## Information shown
════════
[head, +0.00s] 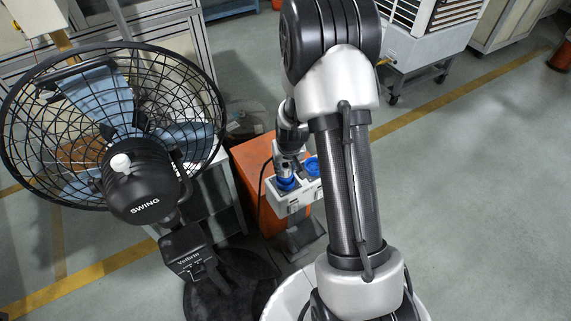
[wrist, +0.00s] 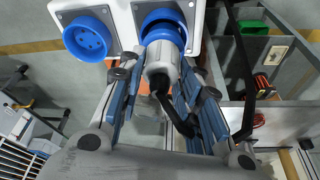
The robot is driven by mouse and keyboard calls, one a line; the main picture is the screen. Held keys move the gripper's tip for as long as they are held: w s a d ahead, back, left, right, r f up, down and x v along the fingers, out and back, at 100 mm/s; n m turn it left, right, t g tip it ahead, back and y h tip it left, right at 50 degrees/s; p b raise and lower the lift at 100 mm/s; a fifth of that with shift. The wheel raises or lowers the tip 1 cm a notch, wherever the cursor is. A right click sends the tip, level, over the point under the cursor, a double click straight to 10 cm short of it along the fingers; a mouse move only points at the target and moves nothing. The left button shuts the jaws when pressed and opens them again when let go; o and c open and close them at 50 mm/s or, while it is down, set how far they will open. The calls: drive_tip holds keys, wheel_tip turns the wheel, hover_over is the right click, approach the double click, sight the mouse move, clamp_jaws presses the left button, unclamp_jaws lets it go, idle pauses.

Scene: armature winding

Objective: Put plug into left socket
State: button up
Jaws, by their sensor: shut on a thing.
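The white socket box (head: 290,202) sits beside the orange cabinet in the head view and fills the top of the wrist view (wrist: 122,22). It has two blue sockets. The empty one (head: 312,166) is on the right in the head view and on the left in the wrist view (wrist: 88,38). My gripper (wrist: 156,76) is shut on the plug (wrist: 160,60), which has a grey body and a black cable. The plug's front meets the head view's left socket (head: 286,184), in line with it. I cannot tell how deep it sits. In the head view my gripper (head: 288,160) partly hides it.
A large black fan (head: 140,180) stands close on the left. The orange cabinet (head: 248,165) is behind the box. A white air cooler (head: 425,35) stands at the back right. Open grey floor lies to the right. An open bin (wrist: 270,70) is right of the box in the wrist view.

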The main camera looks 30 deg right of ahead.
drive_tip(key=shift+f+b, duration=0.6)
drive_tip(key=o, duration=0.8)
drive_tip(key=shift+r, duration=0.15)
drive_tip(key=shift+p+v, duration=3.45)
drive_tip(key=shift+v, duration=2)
════════
## What needs to be done
Output exactly one stretch of the listing: from the line containing "Objective: Put plug into left socket" through the line containing "State: button up", both end lines included.

## Completed task
Objective: Put plug into left socket
State: button up

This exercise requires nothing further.